Sixty years ago, on January 22, 1953, Arthur Miller’s The Crucible premiered at the Martin Beck Theater on New York’s Broadway. The events of the drama were based on those that occurred in Salem, Massachusetts, in 1692.
Miller was liberal in his fictionalization of those historical events. Many accusations of witchcraft in the play are driven by an affair between John Proctor and the minister's niece, Abigail Williams. In real life, however, Williams was about 11 at the time of the accusations, and Proctor was over 60, which made it unlikely there was a romantic link.
"The play is not reportage of any kind,” Miller said. “Nobody can write a tragedy and make it reportage. What I was doing was writing a fictional story about an important theme."
Appearing at the height of the "Red Scare," the play was seen as a thinly veiled indictment of Wisconsin Senator Joseph McCarthy as well as the House Un-American Activities Committee's crusade against alleged "Communists and Communist sympathizers" in America.
Despite the obvious political ideas contained within the drama, many critics felt that it was "a self-contained play about a terrible period in American history," the Salem witch trials.

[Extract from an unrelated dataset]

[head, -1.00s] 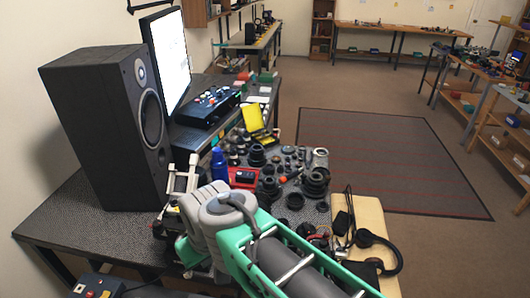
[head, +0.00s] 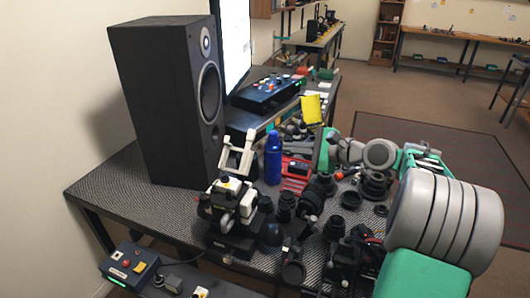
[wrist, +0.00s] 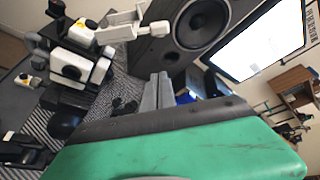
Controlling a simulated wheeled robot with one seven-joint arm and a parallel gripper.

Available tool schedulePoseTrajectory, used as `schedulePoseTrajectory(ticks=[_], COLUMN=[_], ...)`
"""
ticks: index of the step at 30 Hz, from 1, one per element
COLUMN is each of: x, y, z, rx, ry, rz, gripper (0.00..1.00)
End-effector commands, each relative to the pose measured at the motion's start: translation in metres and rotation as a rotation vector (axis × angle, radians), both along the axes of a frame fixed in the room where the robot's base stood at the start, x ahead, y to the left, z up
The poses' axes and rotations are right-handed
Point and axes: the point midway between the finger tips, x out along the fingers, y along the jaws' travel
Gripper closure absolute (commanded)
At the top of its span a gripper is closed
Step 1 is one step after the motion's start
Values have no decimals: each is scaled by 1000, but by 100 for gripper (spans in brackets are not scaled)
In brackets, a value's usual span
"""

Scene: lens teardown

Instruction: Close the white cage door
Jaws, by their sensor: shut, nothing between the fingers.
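A white frame, which looks like the cage door (head: 248,160), stands raised above a white and black camera-like rig (head: 232,206) on the bench. In the wrist view the white frame (wrist: 120,32) juts out at the upper left, beside the rig (wrist: 72,62). My gripper (wrist: 156,82) is shut and empty, its grey fingers together, to the right of the frame and apart from it. In the head view my green gripper (head: 322,150) is right of the rig, behind the blue bottle, pointing left; its fingertips are hard to make out. The door's hinge is too small to tell.
A black speaker (head: 165,105) is behind the rig. Several dark lens parts (head: 330,205) crowd the bench to the right. Bare bench (head: 130,190) lies at the left.

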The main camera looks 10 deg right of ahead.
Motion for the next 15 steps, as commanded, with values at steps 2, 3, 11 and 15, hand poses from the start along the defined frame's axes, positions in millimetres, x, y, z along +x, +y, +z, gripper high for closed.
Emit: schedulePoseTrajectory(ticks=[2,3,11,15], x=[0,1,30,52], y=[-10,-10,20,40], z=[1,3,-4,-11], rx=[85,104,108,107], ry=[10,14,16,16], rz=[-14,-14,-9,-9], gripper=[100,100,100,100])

It was a success at the box office and popular with audiences, but The New York Times claimed “the theme does not develop with the simple eloquence of Death of a Salesman."
The production won the 1953 "Best Play" Tony Award. And a year later, with a new production, The Crucible became an American classic. It was also adapted into an opera, first performed in 1961, and received the Pulitzer Prize.
More than 40 years after the debut of the drama, Miller, 81, wrote the screenplay for the movie version, released in 1996. But the film was changed from the play: It opens with a scene of the girls sneaking into the woods and participating in a ritualistic dance with the slave woman Tituba until they are caught by the minister. This scene was not performed onstage.
Though hailed by some, the movie was not as well-received as the play. One critic wrote: "This filmic redux of Miller's theatrical parable is somewhat out of place on the modern landscape. What was no doubt a powerful and emotive effort in the 1950s, when it was written as a critique of Senator McCarthy's crusade against supposed Communist sympathizers, falls flat in the '90s."
However, the star-studded cast, which included Winona Ryder and Daniel Day-Lewis, saved the film for one reviewer, who wrote: "With a head on its shoulders and the rawest emotions in its craw, Miller's stage hit The Crucible has become a cinematic grabber for grown-ups.”